§ **WHAT YOU WILL DO**: Copy every line from the data below in which the string "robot" can be found.

§ **SOURCE DATA**:
────

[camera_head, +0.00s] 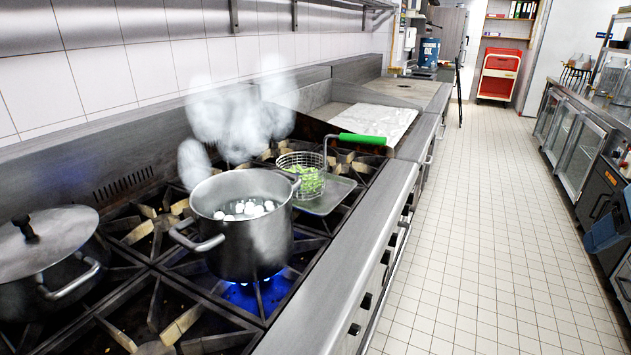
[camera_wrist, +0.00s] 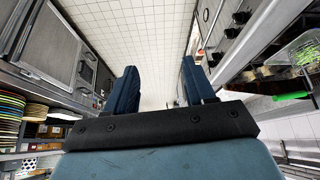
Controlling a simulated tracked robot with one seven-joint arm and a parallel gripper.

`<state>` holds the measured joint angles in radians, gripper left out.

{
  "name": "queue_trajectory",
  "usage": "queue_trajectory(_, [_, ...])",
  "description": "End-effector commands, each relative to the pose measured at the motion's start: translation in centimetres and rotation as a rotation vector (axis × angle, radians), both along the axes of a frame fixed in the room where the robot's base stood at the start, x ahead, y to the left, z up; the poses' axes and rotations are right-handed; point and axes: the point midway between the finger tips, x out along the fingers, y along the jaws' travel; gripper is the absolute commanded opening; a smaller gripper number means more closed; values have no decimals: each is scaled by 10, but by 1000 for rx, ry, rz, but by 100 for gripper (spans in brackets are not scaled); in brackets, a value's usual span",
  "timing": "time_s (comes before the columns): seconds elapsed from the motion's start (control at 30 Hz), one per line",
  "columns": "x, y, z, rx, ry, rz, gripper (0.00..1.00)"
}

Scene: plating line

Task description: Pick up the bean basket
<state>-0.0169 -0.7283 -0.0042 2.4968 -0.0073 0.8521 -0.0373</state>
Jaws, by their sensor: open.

────

§ **WRITTEN RESPONSE**:
Controlling a simulated tracked robot with one seven-joint arm and a parallel gripper.
  "description": "End-effector commands, each relative to the pose measured at the motion's start: translation in centimetres and rotation as a rotation vector (axis × angle, radians), both along the axes of a frame fixed in the room where the robot's base stood at the start, x ahead, y to the left, z up; the poses' axes and rotations are right-handed; point and axes: the point midway between the finger tips, x out along the fingers, y along the jaws' travel; gripper is the absolute commanded opening; a smaller gripper number means more closed; values have no decimals: each is scaled by 10, but by 1000 for rx, ry, rz, but by 100 for gripper (spans in brackets are not scaled); in brackets, a value's usual span",

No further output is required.